No doubt this was disappointing to some people. I was not terribly impressed by the complaint offered by Mr Apollo Ng, an owner of several racehorses, that the cancellation had cost HK$100 million in tax revenue and HK$50 million in charitable donations. This money does not come from nowhere. Another way of looking at it is that the cancellation saved gullible punters HK$150 million which they would have blown on slow horses.
Another commentator – the cancellation of a race meeting is a big story in some circles, you will gather – suggested that the Jockey Club should “examine the social atmosphere before approving a horse’s application in joining a race”.
This is an interesting idea but I am not sure it would work in practice. Owning a racehorse is an expensive enterprise. Can they add a political test before the owned animal is allowed to run?
Anyway, these are matters which we can leave to the racing fraternity, of whom I am not one.

What I found surprising was the take on the matter from Mr Ho, who generated a fine head of steam over the idea that the cancellation was unfair to HB.
“The horse is innocent,” he said. “We can’t deprive [HB] of his right to gallop. We talk about human rights every day. Animals have their basic rights too.”
“I reiterate: Hong Kong Bet is innocent. Loving the country and Hong Kong is not a crime.”
Well nobody is suggesting that HB is the target of possible protests because he loves the country and Hong Kong. As a horse he is clearly innocent in that sense. Nobody supposes that he has political opinions, correct or otherwise.
I thought, though, that Mr Ho was getting onto dangerous territory in suggesting that animal rights should be respected and this was a violation of them.
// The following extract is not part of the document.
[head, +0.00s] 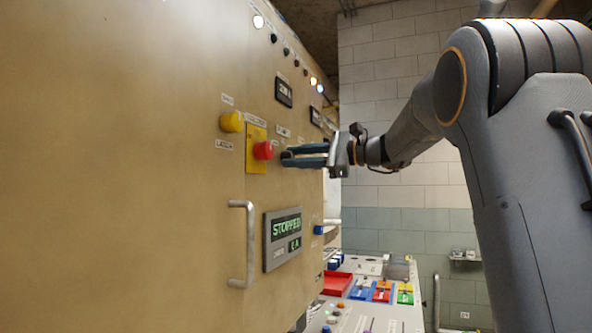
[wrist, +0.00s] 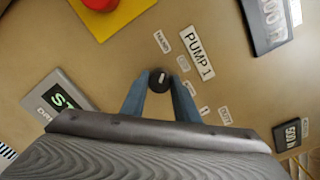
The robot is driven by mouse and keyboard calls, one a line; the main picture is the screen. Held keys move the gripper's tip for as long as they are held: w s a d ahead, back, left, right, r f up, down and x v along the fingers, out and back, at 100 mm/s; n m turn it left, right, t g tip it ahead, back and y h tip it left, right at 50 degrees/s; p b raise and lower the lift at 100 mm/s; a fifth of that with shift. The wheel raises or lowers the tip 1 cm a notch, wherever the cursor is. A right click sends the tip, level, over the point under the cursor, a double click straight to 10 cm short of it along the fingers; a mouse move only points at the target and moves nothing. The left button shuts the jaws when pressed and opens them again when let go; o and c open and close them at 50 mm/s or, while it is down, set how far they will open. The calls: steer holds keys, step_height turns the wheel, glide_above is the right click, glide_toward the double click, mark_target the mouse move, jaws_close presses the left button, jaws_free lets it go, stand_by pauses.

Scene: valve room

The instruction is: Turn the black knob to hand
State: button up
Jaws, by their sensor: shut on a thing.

Consider the process which eventually delivered HB to the tender clutches of the Jockey Club and his three joint owners. Firstly he is the product of the centuries of in-breeding, with consequences which we will come to in a moment.
Then he had to survive a test of suitability for high-speed racing, which has a pass rate of about 25 per cent. What happens to those who fail? Cat food.
Then, in order to prepare him for his role in increasing Mr Ho’s social prestige, they cut his balls off. He was then transported several thousand miles from his home (he was born in Australia) to Hong Kong, where he lives in a box (albeit – eat your hearts out, subdivided flat dwellers – an air-conditioned one) from which he emerges only occasionally for a run… with a person on his back.
You might think that running for a few furlongs was a riskless activity but not for racehorses. It is an unnatural behaviour and sometimes produces spontaneous bleeding in the lungs.
Also, the centuries of in-breeding with an emphasis on the need for speed has resulted in a type of horse which has highly developed muscles and a lightweight fragile skeleton. As a result racehorses “break down” fairly often with stress fractures or other injuries of the legs.

The usual treatment for these injuries is a bullet in the head. The polite explanation for this is that although – of course – a horse is perfectly capable of standing on three legs, if the same leg is disabled for a long time then the other one at that end of the horse has to support twice as much weight, and sometimes collapses under the strain.
Cynics will note that almost all racehorses are insured against death. Insurance against injuries causing inability to continue a racing career is more expensive and much rarer.
The incidence of terminal injuries among racehorses in Hong Kong is quite low by international standards: 1.68 per 1,000 horse/starts in 2018. It doesn’t sound very much but it adds up. In the US, where there are a lot of racetracks, two racehorses die a day, on average. This is an avoidable risk and HB will avoid it for a while because he is apparently not going to race again until “the current unrest has come to an end”.
Meanwhile, Mr Ho needs to get with the animal rights programme: animal rights means the animal should be allowed to live in the circumstances and lifestyle for which nature has equipped it. Horses in the wild walk 20-30 kilometres a day at a leisurely pace while grazing. They do not voluntarily carry other animals.

If HB has rights it is a right to be left to roam on some grassy prairie, not the right to be galloped to death so that his owners can cut a dash round the Happy Valley Members’ Bar.
Some American states are now mulling proposals to ban horse racing altogether as an unnecessary example of animal abuse. This will not happen any time soon in Hong Kong. The Jockey Club’s charitable generosity extends to animal welfare organisations, which are in consequence not terribly interested in the welfare of racehorses.
Still, I think the less racehorse owners say about animal welfare the better.